Betts felt his four seasons with the New York Rangers from 2005-06 to 2008-09 helped instill even more confidence in his defensive game.
"I'd be surprised if there was a team that didn't want to have a good special-teams guy on their roster," Betts said. "Some teams want a guy who can contribute a little more often offensively and still kill penalties. It's all what a team wants. Right now, I'm just fortunate and happy that a there is a team in the Flyers who want me on their team."
Laperriere feels the fact he has worked so hard throughout his career to improve his defensive game is the reason he's still a contributor in the NHL.
"I figured out in my second year in Los Angeles (1996-97) that, if you want to play a long time in this League, you have to find your niche on the power play or penalty kill," he said. "Because if you only play a regular shift, especially now in the cap era, teams are going to find somebody who's going to make a lot less money than you and be able to do the same thing.

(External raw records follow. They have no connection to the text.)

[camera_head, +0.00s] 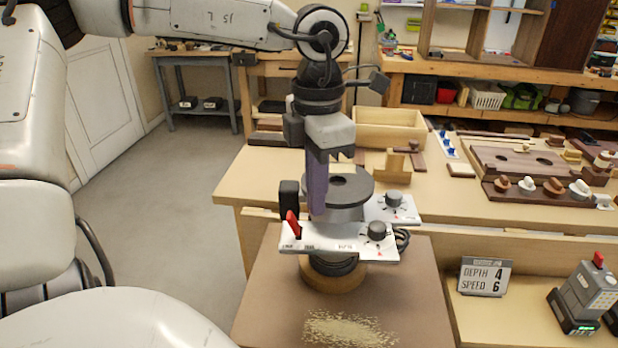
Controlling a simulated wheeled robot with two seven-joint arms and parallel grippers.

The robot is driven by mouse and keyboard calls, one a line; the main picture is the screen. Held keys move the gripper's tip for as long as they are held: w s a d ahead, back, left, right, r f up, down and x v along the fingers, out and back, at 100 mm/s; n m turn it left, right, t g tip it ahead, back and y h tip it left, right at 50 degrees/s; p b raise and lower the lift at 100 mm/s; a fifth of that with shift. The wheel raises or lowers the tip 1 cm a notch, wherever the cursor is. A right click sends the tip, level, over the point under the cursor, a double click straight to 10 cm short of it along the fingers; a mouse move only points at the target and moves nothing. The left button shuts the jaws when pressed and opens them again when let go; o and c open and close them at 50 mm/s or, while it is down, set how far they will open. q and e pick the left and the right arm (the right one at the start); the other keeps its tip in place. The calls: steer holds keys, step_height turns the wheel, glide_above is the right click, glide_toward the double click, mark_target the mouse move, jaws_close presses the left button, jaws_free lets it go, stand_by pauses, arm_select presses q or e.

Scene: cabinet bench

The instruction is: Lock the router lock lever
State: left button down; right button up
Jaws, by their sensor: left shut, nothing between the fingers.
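The router (345,212) stands on a brown board in the middle of the head view. It has a round dark top, a white front panel and black knobs. A red lever (292,224) rises from the left end of the panel beside a black upright block. I take it for the lock lever; it leans slightly. My left gripper (317,212) comes down from above with its fingers shut and empty. Its fingertips are just right of the red lever, in front of the router's top. Whether they touch the router is unclear. My right gripper is out of view.
Sawdust (348,330) lies on the board (410,310) in front. A sign (484,276) reading depth 4, speed 6 and a grey device with a red top (588,290) stand at right. Behind are a wooden box (390,130) and a rack of knobs (545,192).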

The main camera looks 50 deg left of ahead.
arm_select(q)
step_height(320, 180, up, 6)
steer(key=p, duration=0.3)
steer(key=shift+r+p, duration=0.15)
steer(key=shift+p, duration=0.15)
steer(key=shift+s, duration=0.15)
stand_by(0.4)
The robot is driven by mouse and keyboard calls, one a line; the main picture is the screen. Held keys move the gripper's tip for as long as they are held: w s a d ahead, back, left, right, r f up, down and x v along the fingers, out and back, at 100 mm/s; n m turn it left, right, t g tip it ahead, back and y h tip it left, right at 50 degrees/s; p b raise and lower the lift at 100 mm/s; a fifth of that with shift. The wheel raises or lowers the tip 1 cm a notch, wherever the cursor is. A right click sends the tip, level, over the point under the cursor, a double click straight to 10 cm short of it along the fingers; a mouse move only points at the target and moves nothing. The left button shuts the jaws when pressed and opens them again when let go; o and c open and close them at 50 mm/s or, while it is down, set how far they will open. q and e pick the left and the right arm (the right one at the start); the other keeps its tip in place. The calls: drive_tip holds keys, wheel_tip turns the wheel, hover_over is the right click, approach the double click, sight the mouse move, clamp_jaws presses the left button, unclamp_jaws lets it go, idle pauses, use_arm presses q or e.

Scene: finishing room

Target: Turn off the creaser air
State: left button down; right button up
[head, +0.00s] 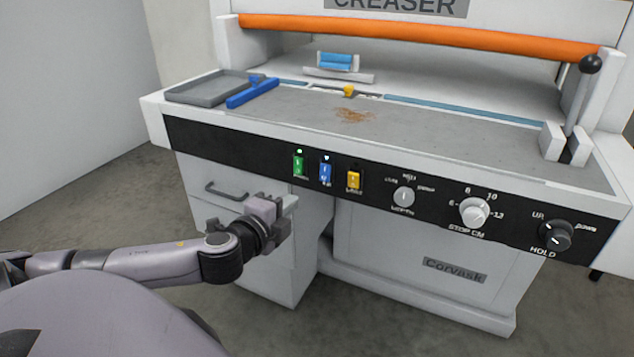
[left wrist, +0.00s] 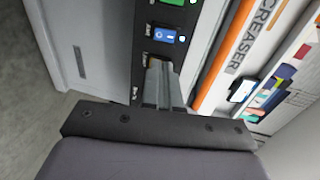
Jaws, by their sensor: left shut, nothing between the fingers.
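The creaser's black front panel (head: 231,147) carries three rocker switches in a row. The green switch (head: 299,165) is at the left, the blue switch (head: 325,173) in the middle and the yellow switch (head: 354,180) at the right. Small lights glow above the green and blue ones; none shows lit above the yellow. The small labels are hard to read; the blue one's may be AIR. My left gripper (head: 275,203) is shut and empty, below the switches in front of the drawer. In the left wrist view its fingers (left wrist: 160,88) partly cover the yellow switch, near the blue switch (left wrist: 165,36).
Right of the switches are a small knob (head: 404,196), a STOP CM dial (head: 474,212) and a black HOLD knob (head: 556,235). A drawer handle (head: 226,190) juts out below the panel. A grey tray (head: 192,94) and blue tool (head: 252,93) lie on the bed.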

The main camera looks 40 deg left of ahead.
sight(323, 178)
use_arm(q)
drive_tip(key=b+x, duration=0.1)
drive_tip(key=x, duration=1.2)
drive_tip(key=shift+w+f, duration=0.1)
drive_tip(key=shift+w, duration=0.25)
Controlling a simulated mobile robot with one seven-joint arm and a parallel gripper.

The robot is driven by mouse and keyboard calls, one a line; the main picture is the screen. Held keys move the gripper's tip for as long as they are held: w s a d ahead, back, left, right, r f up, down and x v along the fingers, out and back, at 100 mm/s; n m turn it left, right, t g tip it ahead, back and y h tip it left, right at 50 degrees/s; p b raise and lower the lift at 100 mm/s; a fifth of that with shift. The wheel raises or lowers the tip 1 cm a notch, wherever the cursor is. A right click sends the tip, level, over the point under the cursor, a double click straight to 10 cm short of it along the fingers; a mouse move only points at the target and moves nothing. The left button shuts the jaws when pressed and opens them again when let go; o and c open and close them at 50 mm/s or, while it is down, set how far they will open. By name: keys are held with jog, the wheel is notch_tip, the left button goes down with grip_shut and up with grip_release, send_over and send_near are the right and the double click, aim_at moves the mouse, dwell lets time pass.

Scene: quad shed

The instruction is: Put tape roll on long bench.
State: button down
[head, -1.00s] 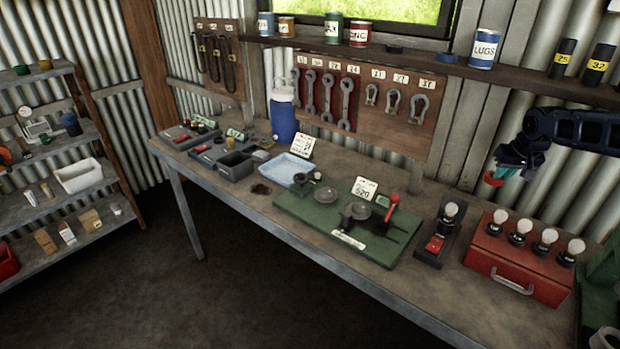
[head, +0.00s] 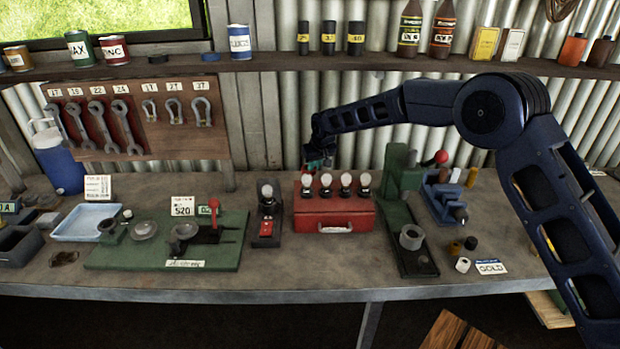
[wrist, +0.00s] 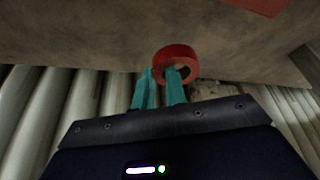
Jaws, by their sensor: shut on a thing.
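In the wrist view a red tape roll (wrist: 188,54) is held at its rim between the teal fingers of my gripper (wrist: 160,72). One finger shows in front of the roll's hole. In the head view my gripper (head: 318,160) is above the back of the long bench (head: 300,271), behind and above the red box (head: 335,213). The roll is hard to make out there. I cannot tell how far the roll is above the bench top.
The red box carries several bulb-topped pieces. A green press (head: 404,180) stands right of it, and a black-and-red stand (head: 267,222) left. A shelf (head: 270,66) with cans and bottles runs above. Bare bench top shows along the front and at the back left of the box.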

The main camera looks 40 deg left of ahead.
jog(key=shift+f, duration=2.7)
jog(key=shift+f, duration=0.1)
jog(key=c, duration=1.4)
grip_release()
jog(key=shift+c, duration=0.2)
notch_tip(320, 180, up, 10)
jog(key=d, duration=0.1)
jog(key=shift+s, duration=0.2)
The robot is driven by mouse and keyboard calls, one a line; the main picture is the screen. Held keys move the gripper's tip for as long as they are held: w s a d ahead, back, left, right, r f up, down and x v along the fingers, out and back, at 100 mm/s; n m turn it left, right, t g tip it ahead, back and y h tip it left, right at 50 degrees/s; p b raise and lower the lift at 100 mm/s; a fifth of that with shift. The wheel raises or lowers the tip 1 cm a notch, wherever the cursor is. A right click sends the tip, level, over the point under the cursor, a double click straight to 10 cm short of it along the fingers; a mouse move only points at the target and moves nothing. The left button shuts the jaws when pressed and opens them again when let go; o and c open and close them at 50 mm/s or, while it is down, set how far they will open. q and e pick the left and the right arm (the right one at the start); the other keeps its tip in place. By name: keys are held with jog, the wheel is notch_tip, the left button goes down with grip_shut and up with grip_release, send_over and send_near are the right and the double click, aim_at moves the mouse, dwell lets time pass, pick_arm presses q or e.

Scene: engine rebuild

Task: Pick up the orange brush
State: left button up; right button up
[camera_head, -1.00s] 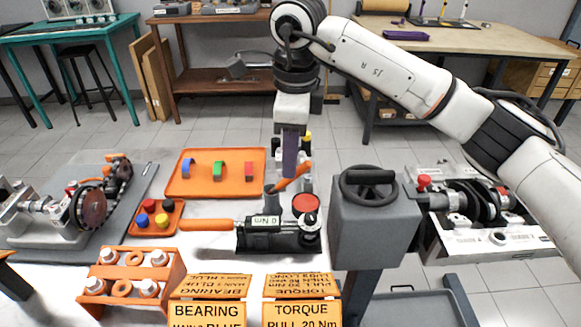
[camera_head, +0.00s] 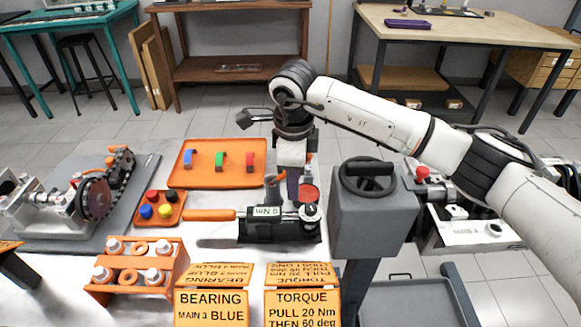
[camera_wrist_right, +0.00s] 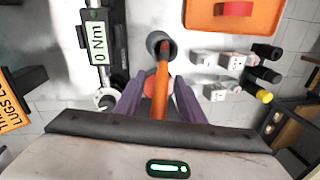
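The orange brush (camera_wrist_right: 161,92) shows in the right wrist view as an orange handle rising from a dark round cup (camera_wrist_right: 160,44). The cup (camera_head: 273,188) also shows in the head view, but the brush there is mostly hidden by my gripper. My right gripper (camera_wrist_right: 159,88) has its two purple fingers apart, one on each side of the brush handle, with gaps visible. In the head view my right gripper (camera_head: 293,183) points down just right of the cup. My left gripper is not in view.
A torque wrench (camera_head: 262,224) lies in front of the cup. A grey post with a black handwheel (camera_head: 369,180) stands close on the right. An orange tray (camera_head: 232,178) with coloured blocks lies behind left. Orange signs (camera_head: 301,305) stand at the front.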

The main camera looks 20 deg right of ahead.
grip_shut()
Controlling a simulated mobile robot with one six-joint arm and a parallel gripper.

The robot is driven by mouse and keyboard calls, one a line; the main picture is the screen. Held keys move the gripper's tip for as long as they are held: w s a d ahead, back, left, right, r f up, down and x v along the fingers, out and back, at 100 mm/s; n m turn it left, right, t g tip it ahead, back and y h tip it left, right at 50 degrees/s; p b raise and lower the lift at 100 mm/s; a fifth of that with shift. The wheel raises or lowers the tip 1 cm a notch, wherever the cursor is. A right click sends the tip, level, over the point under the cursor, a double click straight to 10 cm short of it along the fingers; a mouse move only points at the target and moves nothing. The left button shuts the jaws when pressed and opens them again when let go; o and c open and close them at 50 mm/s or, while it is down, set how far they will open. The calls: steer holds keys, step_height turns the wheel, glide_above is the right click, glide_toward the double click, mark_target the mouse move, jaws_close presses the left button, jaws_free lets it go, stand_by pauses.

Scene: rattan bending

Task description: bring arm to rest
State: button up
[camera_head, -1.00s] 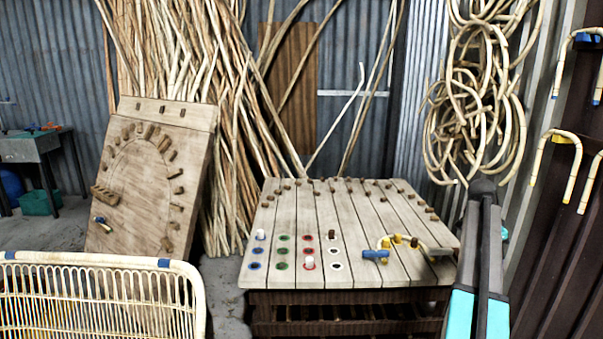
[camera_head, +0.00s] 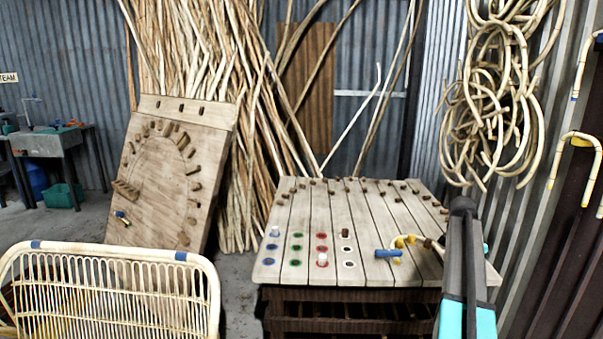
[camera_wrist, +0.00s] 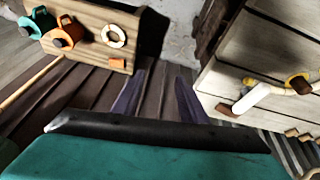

"You have to play a specialty (team) -- and for me, the power-play wasn't an option," Laperriere said with a smile. "I had to work on my penalty-killing and I played with great guys who taught me and showed me the ropes like Guy Carbonneau in St. Louis (1994-95) and coaches Rick Green and Larry Robinson in Los Angeles. Those guys in L.A. really helped push me toward the defensive side."
"They're the type of guys (Laperriere, Betts) you need to win -- and if you don't have them, you're not going to win." -- Brian BoucherLaperriere, who was selected as this season's Yanick Dupre Class Guy Memorial Award winner by the Philadelphia chapter of the Professional Hockey Writers' Association, also credited junior coach Jean Hamel with Drummondville of the Quebec Major Junior Hockey League from 1990 through '94 for teaching him the art of shot-blocking.
"Jean used to teach us the art of blocking shots using tennis balls on the ice," he recalled. "He’d toss them at us and we'd slide left to right and get the timing down. He didn't want to hurt us, so he used tennis balls -- you never forget those things."